= Exercise =
Each line of the listing must be transcribed exactly, except for the images, which should be excluded.

= Given information =

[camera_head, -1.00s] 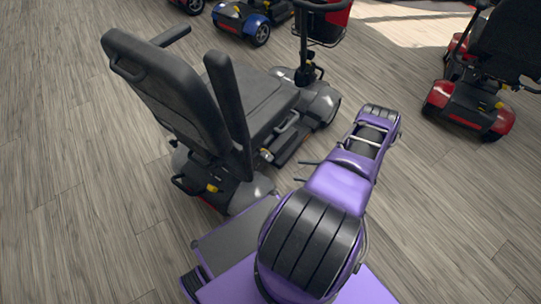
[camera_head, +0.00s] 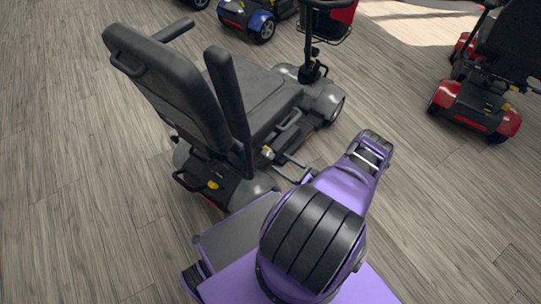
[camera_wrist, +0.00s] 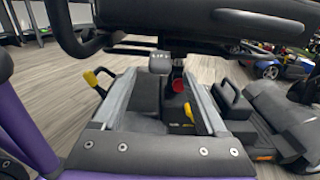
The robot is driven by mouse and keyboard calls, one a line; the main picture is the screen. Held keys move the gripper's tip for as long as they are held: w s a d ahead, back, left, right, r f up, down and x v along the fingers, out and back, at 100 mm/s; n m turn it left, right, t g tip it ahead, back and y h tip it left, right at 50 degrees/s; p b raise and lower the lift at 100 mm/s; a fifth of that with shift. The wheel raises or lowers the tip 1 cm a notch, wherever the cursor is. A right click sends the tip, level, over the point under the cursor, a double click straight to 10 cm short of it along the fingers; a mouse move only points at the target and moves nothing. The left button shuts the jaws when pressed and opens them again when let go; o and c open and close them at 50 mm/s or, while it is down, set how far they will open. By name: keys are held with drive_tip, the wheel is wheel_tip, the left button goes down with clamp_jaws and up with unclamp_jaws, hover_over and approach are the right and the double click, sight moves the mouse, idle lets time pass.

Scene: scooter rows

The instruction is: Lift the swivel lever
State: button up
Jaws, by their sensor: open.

= Written answer =
[camera_head, -1.00s] 
[camera_head, +0.00s] 
[camera_wrist, +0.00s] 
The robot is driven by mouse and keyboard calls, one a line; the main picture is the screen. Held keys move the gripper's tip for as long as they are held: w s a d ahead, back, left, right, r f up, down and x v along the fingers, out and back, at 100 mm/s; n m turn it left, right, t g tip it ahead, back and y h tip it left, right at 50 degrees/s; p b raise and lower the lift at 100 mm/s; a fifth of that with shift. The wheel raises or lowers the tip 1 cm a notch, wherever the cursor is. A right click sends the tip, level, over the point under the cursor, a double click straight to 10 cm short of it along the fingers; a mouse move only points at the target and moves nothing. The left button shuts the jaws when pressed and opens them again when let go; o and c open and close them at 50 mm/s or, while it is down, set how far they will open. By name: keys are held with drive_tip, the wheel is wheel_tip, the left button goes down with clamp_jaws and up with unclamp_jaws, hover_over and approach are the right and the double click, sight moves the mouse, idle lets time pass.

Scene: scooter rows

The instruction is: Lift the swivel lever
State: button up
Jaws, by their sensor: open.

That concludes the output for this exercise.